Robot episode rows

____________________

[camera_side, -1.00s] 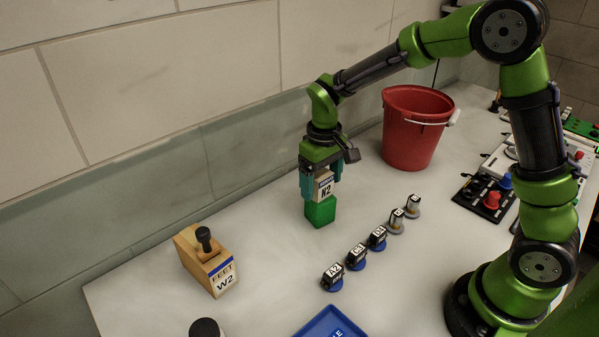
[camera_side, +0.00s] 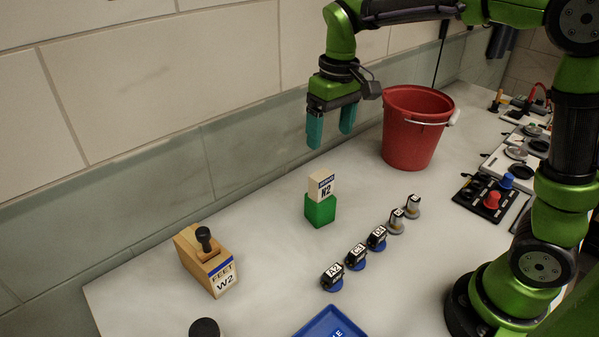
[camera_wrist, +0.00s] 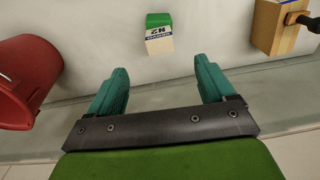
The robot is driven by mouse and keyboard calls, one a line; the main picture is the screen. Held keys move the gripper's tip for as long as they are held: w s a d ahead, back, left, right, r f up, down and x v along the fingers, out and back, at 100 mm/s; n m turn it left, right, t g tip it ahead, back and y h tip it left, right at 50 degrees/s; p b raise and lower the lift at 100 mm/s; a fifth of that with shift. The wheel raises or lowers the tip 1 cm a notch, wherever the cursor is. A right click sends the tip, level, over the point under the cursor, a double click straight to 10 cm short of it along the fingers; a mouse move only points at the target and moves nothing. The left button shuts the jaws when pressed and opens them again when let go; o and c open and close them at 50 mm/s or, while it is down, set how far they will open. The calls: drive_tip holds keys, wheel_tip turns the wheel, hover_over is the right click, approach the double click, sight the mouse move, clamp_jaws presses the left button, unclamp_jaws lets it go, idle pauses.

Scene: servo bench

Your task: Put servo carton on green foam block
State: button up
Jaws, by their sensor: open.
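The servo carton (camera_side: 321,186) is a small tan and white box with a blue band and the label N2. It stands upright on top of the green foam block (camera_side: 320,211) in the side view. In the wrist view the carton (camera_wrist: 158,41) and the green block (camera_wrist: 158,19) show beyond the fingertips. My gripper (camera_side: 330,142) is open and empty, above the carton and clear of it. Its teal fingers (camera_wrist: 164,80) are spread apart in the wrist view.
A red bucket (camera_side: 412,130) stands behind and right of the block. A wooden box (camera_side: 207,262) labelled FEET W2 stands to the left. Several small servos (camera_side: 356,256) stand in a row in front. A blue tray (camera_side: 330,326) lies at the front edge.

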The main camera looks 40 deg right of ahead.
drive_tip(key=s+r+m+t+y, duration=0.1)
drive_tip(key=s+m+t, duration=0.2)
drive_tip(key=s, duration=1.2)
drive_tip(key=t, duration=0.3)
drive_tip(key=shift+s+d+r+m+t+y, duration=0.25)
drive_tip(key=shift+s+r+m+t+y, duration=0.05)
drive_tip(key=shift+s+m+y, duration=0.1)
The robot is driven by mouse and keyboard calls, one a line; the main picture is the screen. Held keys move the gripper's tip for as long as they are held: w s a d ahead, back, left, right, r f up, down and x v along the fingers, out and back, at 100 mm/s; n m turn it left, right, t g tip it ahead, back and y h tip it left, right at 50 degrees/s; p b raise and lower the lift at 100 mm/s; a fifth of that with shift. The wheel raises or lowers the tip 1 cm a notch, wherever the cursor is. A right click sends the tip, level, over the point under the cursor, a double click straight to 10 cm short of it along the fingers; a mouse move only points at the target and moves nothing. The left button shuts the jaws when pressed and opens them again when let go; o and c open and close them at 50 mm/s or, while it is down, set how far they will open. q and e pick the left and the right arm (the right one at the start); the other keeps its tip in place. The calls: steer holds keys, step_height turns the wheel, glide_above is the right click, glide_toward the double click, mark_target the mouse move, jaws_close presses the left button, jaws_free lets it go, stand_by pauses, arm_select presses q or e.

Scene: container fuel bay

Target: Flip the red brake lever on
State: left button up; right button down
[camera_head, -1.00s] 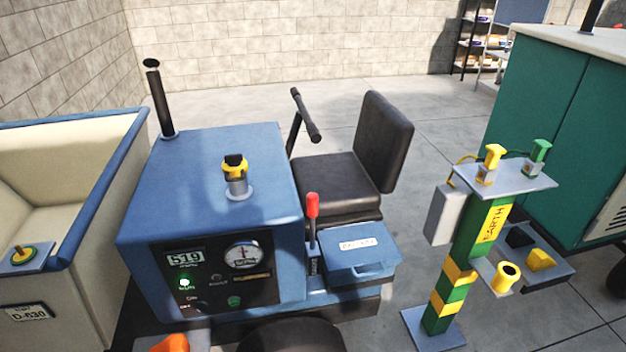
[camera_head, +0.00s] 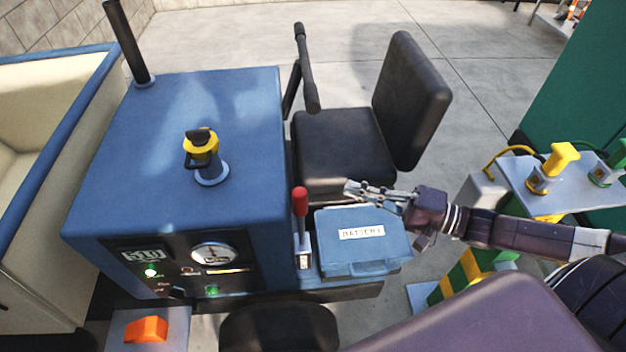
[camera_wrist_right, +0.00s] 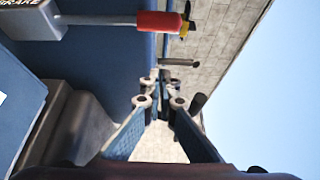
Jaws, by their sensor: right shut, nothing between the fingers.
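The red brake lever (camera_head: 300,203) stands upright beside the blue vehicle body, left of the battery box. My right gripper (camera_head: 350,188) reaches in from the right, above the battery box and in front of the seat. Its fingers are shut and empty, and they are apart from the lever. In the right wrist view the fingertips (camera_wrist_right: 162,88) point past the lever, below its grip in the picture. My left gripper is not in view.
The blue battery box (camera_head: 350,268) sits right of the lever. The black seat (camera_head: 345,150) and handlebar (camera_head: 306,65) stand behind. A yellow-capped fitting (camera_head: 203,150) is on the blue hood (camera_head: 150,110). A green-and-yellow post (camera_head: 470,265) stands at right, under my arm.

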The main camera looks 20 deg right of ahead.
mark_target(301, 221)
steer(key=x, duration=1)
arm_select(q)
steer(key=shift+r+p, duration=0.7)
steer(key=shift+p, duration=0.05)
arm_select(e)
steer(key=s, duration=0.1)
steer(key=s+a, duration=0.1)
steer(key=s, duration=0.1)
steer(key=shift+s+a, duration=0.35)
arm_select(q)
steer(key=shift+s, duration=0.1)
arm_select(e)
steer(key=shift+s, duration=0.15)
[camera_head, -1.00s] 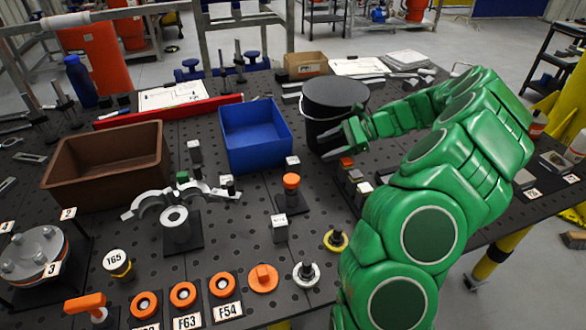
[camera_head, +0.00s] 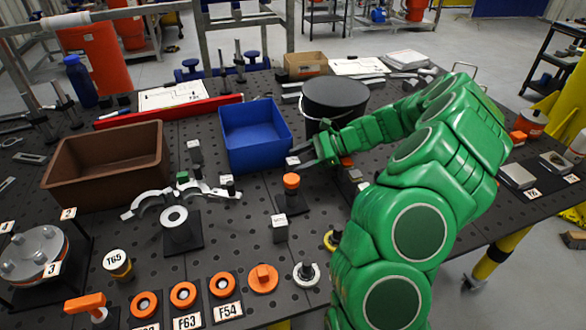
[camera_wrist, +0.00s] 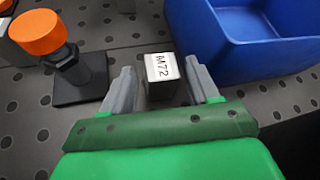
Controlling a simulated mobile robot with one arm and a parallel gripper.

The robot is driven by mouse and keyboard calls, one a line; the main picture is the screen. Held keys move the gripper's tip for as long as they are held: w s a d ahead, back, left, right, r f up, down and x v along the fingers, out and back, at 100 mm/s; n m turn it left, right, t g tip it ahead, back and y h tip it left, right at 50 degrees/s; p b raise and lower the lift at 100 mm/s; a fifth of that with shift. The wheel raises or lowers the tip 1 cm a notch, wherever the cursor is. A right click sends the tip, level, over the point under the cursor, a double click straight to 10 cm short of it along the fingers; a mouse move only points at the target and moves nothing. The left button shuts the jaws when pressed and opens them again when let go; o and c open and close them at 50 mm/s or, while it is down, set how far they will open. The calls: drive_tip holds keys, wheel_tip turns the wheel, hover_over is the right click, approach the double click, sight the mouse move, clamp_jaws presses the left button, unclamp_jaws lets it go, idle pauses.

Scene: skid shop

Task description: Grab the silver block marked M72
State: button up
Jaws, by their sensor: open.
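The silver block marked M72 (camera_wrist: 162,68) stands on the dark perforated table between my gripper's two fingers in the wrist view, its label facing up. In the head view the block (camera_head: 292,161) shows small, just in front of the blue bin's near right corner. My gripper (camera_wrist: 160,78) is open, with a grey finger on each side of the block and some gap visible. In the head view my gripper (camera_head: 304,158) reaches in from the right at the block. The block's lower part is partly hidden.
The blue bin (camera_wrist: 222,38) stands close beside the right finger. An orange-capped knob on a black base (camera_wrist: 80,88) stands left of the fingers. A black bucket (camera_head: 335,98) is behind my wrist. Another silver block (camera_head: 279,228) stands nearer the front.

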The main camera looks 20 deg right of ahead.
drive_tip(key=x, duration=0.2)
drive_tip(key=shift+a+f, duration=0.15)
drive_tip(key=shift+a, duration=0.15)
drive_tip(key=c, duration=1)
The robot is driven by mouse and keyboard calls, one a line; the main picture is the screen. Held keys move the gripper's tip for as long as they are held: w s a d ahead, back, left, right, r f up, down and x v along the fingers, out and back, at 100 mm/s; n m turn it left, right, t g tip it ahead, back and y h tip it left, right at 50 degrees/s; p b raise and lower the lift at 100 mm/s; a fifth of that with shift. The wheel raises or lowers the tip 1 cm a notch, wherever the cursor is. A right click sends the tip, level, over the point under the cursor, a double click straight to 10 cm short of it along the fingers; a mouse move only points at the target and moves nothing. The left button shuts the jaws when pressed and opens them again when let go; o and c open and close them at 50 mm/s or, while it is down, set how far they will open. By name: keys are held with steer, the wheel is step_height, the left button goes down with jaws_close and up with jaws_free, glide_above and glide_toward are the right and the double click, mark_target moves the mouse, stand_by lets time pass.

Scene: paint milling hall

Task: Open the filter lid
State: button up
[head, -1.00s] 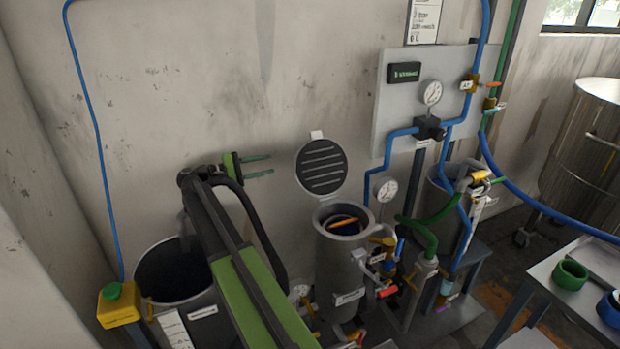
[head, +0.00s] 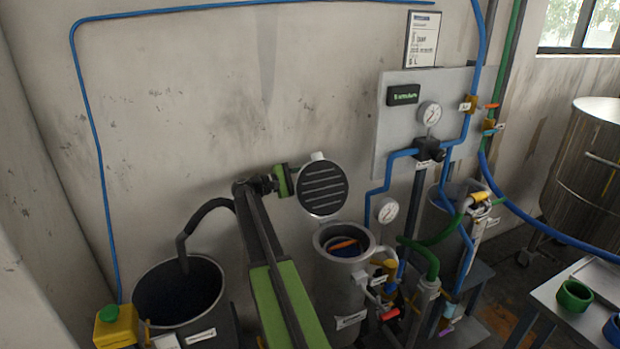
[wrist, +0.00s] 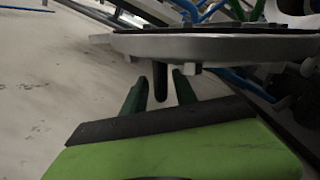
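The round filter lid (head: 323,188), dark and ribbed on its inner face, stands raised behind the open mouth of the grey filter housing (head: 343,275). Its pale edge also shows in the wrist view (wrist: 225,45). An orange bar (head: 344,245) shows inside the housing. My gripper's green and black body (head: 284,181) is at the lid's left edge in the head view; its fingers are hidden there behind the lid. In the wrist view my gripper (wrist: 159,78) has its two green fingers apart, with a dark peg (wrist: 160,82) under the lid between them. I cannot tell whether they touch it.
A dark open bin (head: 180,290) and a yellow can (head: 115,327) stand at left. Right of the housing are valves, blue and green hoses, a gauge (head: 388,211) and a second vessel (head: 460,205). A table (head: 555,297) with green and blue rings stands at lower right.

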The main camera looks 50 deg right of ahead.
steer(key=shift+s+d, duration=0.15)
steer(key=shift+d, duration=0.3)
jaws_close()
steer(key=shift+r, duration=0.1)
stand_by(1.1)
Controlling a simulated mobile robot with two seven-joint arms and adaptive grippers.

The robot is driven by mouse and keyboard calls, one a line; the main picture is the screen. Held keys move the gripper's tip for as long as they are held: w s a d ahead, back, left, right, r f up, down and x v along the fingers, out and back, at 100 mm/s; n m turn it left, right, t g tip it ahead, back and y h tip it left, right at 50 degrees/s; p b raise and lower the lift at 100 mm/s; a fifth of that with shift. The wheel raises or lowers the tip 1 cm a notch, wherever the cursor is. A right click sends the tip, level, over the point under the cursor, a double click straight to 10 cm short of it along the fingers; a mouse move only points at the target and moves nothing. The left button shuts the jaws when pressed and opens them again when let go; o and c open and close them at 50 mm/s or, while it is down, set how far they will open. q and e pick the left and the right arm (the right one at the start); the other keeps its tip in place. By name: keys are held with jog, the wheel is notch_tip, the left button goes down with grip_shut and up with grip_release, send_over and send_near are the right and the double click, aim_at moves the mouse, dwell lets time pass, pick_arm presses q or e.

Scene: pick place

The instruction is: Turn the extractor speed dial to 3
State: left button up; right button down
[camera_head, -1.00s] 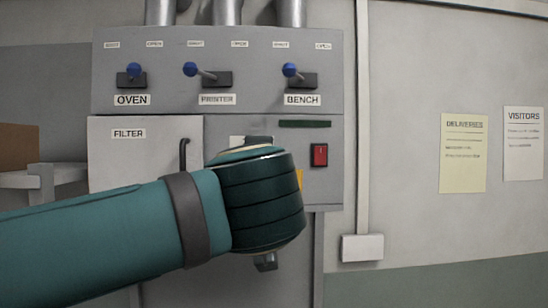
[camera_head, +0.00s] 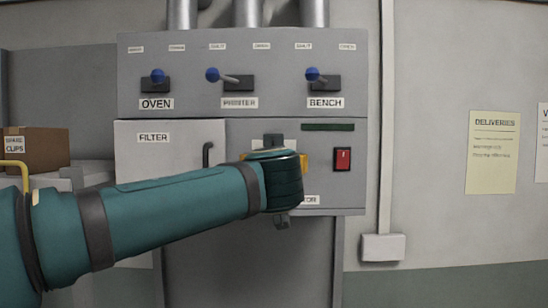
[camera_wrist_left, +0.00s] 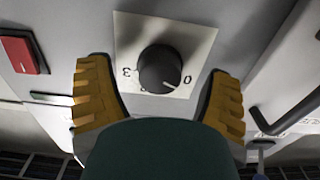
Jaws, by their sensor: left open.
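The extractor speed dial is a dark round knob (camera_wrist_left: 158,69) on a white plate (camera_wrist_left: 190,40) in the left wrist view. A 0 shows to its right and a 3 to its left; the numbers below the knob are partly hidden. My left gripper (camera_wrist_left: 158,75) is open, with one yellow finger on each side of the dial and gaps between. In the head view my left wrist hides the dial, and a yellow fingertip of the left gripper (camera_head: 304,163) shows at the panel. My right gripper is not in view.
A red switch (camera_head: 342,159) sits right of the dial; it also shows in the wrist view (camera_wrist_left: 22,52). A dark handle (camera_head: 207,154) on the FILTER door (camera_head: 165,170) is to the left. Blue-knobbed levers (camera_head: 230,78) are above. A cardboard box (camera_head: 45,148) stands far left.

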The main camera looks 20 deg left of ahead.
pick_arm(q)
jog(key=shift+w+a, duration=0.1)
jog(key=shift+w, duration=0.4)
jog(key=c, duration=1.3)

____________________

→ Aim of the task: Every line of the records that includes the word "simulated" should be gathered.

→ Solution to the exercise:
Controlling a simulated mobile robot with one arm and a parallel gripper.
Controlling a simulated mobile robot with two seven-joint arms and adaptive grippers.

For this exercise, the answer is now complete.